All six of Opportunity’s wheels are still useful for driving, but the rover will stay on an outcrop called “Greeley Haven” until mid-2012 to take advantage of the outcrop’s favorable slope and targets of scientific interest during the Martian winter. After the winter, or earlier if wind cleans dust off the solar panels, researchers plan to drive Opportunity in search of clay minerals that a Mars orbiter’s observations indicate lie on Endeavour’s rim.
“The top priority at Greeley Haven is the radio-science campaign to provide information about Mars’ interior,” said JPL’s Diana Blaney, deputy project scientist for the mission. This study uses weeks of tracking radio signals from the stationary rover to measure wobble in the planet’s rotation. The amount of wobble is an indicator of whether the core of the planet is molten, similar to the way spinning an egg can be used to determine whether it is raw or hard-boiled.

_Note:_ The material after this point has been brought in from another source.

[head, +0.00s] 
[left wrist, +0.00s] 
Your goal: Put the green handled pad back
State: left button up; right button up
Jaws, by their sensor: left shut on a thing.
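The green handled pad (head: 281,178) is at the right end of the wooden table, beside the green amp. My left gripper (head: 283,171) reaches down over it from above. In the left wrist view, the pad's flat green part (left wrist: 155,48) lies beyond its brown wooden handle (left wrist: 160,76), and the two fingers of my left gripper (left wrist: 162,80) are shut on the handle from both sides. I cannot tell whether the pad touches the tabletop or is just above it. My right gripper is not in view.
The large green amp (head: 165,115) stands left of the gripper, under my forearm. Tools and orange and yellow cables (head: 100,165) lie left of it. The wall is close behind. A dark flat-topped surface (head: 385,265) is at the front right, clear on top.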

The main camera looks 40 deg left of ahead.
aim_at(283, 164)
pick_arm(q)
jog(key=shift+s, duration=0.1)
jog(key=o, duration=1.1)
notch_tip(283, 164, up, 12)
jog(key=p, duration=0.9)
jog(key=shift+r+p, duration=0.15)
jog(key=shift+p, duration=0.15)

Other research at Greeley Haven includes long-term data gathering to investigate mineral ingredients of the outcrop with spectrometers on Opportunity’s arm, and repeated observations to monitor wind-caused changes at various scales.
The Moessbauer spectrometer, which identifies iron-containing minerals, uses radiation from cobalt-57 in the instrument to elicit a response from molecules in the rock. The half-life of cobalt-57 is only about nine months, so this source has diminished greatly. A measurement that could have been made in less than an hour during the rover’s first year now requires weeks of holding the spectrometer on the target.
Observations for the campaign to monitor wind-caused changes range in scale from dunes in the distance to individual grains seen with the rover’s microscopic imager. “Wind is the most active process on Mars today,” Blaney said. “It is harder to watch for changes when the rover is driving every day. We are taking advantage of staying at one place for a while.”